In an action to recover damages for personal injuries, etc., the defendant appeals, as limited by its brief, from so much of an order of the Supreme Court, Nassau County (Winslow, J.), dated July 30, 2012, as denied that branch of its motion which was for summary judgment dismissing the cause of action alleging negligent supervision.
Ordered that the order is reversed insofar as appealed from, on the law, with costs, and that branch of the defendant’s motion which was for summary judgment dismissing the cause of action alleging negligent supervision is granted.
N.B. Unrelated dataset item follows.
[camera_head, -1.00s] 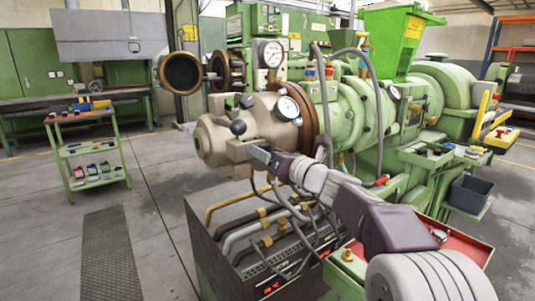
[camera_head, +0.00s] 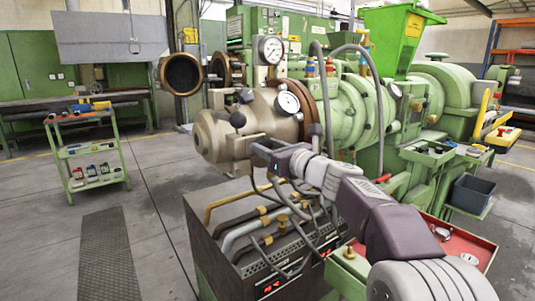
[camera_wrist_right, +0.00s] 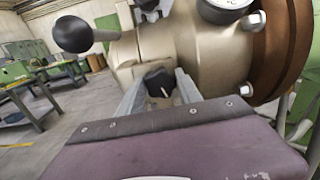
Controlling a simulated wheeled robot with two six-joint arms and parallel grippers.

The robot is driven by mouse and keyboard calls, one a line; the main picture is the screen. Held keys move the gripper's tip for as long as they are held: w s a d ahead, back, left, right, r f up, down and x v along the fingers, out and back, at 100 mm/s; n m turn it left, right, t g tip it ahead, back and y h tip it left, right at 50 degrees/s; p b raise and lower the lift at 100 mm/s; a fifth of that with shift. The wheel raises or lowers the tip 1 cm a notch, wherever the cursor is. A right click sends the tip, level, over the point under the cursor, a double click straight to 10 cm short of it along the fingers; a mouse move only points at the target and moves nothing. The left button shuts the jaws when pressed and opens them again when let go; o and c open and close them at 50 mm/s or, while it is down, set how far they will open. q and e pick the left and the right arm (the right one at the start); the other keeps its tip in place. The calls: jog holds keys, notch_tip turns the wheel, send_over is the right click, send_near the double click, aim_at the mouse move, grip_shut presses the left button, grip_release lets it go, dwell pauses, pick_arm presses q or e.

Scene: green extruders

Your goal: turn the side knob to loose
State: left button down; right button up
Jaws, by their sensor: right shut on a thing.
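The side knob (camera_wrist_right: 158,82) is a small black knob with a pale pointer mark, on the side of the beige extruder head (camera_head: 215,140). My right gripper (camera_wrist_right: 160,88) has one finger on each side of it and is shut on it. In the head view my right gripper (camera_head: 258,150) reaches the lower front of the beige head, and its own body hides the knob. My left gripper is in neither view.
A black ball-ended lever (camera_wrist_right: 72,35) sticks out left of the knob; it also shows in the head view (camera_head: 238,119). Pipes and hoses (camera_head: 262,222) run below. Open floor lies left, near a green trolley (camera_head: 92,150).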

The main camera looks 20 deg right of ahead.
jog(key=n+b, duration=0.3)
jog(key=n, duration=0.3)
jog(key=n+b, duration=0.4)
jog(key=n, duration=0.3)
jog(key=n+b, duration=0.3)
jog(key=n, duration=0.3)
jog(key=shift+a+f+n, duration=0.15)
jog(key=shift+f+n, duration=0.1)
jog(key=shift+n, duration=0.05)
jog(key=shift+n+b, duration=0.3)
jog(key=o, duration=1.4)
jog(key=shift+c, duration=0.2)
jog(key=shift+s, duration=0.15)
On February 10, 2009, the infant plaintiff, who was then eight years old, was waiting to use the bathroom located in his first-grade classroom. As a fellow student exited the bathroom, the infant plaintiff placed his right hand near the door hinge, allegedly causing injuries to his middle and ring fingers. The infant plaintiff’s special education aide testified at an examination before trial that, at the time of the incident, she was standing in the vicinity of the bathroom, approximately three to six feet away from the infant plaintiff. She testified that, as the door was being opened, the infant plaintiff “whipped his body around” and placed his fingers inside the hinged side of the bathroom door. She further testified that the whole incident took approximately one second and occurred “instantaneously.”
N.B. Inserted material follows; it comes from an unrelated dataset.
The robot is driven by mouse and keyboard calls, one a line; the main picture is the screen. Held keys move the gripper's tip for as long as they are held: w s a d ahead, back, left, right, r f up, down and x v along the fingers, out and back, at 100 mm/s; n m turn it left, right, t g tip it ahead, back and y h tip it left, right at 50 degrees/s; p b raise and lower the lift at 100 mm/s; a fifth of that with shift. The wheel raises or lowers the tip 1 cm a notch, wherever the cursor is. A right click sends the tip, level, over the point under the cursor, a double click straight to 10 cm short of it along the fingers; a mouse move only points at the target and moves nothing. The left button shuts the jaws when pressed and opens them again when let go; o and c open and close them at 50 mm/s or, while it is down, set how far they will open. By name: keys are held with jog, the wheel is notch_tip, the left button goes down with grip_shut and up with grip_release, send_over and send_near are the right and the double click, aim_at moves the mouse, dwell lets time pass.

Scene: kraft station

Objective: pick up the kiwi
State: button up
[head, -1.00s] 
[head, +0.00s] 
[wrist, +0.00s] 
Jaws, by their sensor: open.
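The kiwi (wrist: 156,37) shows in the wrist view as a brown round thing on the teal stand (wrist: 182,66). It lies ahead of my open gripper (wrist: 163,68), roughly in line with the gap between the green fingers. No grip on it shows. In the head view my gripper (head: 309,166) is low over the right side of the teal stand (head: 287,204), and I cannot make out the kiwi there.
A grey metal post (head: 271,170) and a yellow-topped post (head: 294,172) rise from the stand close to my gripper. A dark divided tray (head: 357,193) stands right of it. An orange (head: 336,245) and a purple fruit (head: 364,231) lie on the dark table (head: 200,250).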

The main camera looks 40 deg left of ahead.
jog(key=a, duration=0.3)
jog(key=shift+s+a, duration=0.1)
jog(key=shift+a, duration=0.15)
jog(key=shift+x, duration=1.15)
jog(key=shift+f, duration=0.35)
The plaintiffs commenced this action alleging causes of action to recover damages for negligent supervision and, in effect, premises liability. The defendant moved for summary judgment dismissing the complaint. The Supreme Court granted that branch of the motion which was to dismiss the cause of action alleging, in effect, premises liability. The Supreme Court, *953however, denied that branch of the motion which was to dismiss the cause of action alleging negligent supervision.
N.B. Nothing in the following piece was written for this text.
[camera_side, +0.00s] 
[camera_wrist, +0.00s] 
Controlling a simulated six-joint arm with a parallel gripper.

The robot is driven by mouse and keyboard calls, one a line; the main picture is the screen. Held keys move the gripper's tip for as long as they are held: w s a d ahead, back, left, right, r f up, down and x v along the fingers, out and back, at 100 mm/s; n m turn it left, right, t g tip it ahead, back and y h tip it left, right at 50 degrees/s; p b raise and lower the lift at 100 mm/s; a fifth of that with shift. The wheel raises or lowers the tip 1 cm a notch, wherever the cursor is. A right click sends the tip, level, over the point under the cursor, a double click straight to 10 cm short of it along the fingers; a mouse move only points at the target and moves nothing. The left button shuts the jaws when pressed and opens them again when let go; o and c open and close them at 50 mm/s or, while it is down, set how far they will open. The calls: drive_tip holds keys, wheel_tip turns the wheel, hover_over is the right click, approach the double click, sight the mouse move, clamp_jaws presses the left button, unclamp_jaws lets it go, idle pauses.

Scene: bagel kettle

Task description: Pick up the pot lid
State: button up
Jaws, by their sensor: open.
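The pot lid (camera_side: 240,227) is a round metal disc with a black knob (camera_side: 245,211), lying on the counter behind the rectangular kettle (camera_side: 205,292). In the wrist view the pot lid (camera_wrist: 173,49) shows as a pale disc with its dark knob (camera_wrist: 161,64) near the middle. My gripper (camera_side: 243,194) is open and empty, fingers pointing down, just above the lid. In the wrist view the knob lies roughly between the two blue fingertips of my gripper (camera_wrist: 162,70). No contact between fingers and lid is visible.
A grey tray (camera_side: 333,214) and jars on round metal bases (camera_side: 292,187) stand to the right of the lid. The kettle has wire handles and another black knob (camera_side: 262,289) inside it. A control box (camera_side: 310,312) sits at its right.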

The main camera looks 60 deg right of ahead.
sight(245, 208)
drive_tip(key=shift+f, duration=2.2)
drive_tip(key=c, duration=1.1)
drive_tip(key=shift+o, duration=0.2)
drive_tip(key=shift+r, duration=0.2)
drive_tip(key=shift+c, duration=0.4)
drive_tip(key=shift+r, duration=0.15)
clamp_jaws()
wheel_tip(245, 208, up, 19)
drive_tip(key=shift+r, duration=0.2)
“Schools are under a duty to adequately supervise the students in their charge and they will be held liable for foreseeable injuries proximately related to the absence of adequate supervision” (Mirand v City of New York, 84 NY2d 44, 49 [1994]). “Schools are not insurers of safety, however, for they cannot reasonably be expected to continuously supervise and control all movements and activities of students; therefore, schools are not to be held liable for every thoughtless or careless act by which one pupil may injure another” (id. [internal quotation marks omitted]). Moreover, “[w]here an accident occurs in so short a span of time that even the most intense supervision could not have prevented it, any lack of supervision is not the proximate cause of the injury and summary judgment in favor of the . . . defendant ] is warranted” (Convey v City of Rye School Dist., 271 AD2d 154, 160 [2000]; see Weiner v Jericho Union Free School Dist., 89 AD3d 728, 729 [2011]; Tanenbaum v Minnesauke Elementary School, 73 AD3d 743, 744 [2010]; Paca v City of New York, 51 AD3d 991, 993 [2008]; Mayer v Mahopac Cent. School Dist., 29 AD3d 653, 654 [2006]).
Here, the defendant established its prima facie entitlement to judgment as a matter of law with respect to the cause of action alleging negligent supervision by eliminating all triable issues of fact (see O’Brien v Sayville Union Free School Dist., 87 AD3d 569, 570 [2011]; Walsh v City School Dist. of Albany, 237 AD2d 811, 812 [1997]). In opposition, the plaintiffs failed to raise a triable issue of fact (see Alvarez v Prospect Hosp., 68 NY2d 320, 324 [1986]). Accordingly, the Supreme Court should have granted that branch of the defendant’s motion which was for summary judgment dismissing the cause of action alleging negligent supervision. Eng, EJ., Rivera, Angiolillo and Balkin, JJ., concur.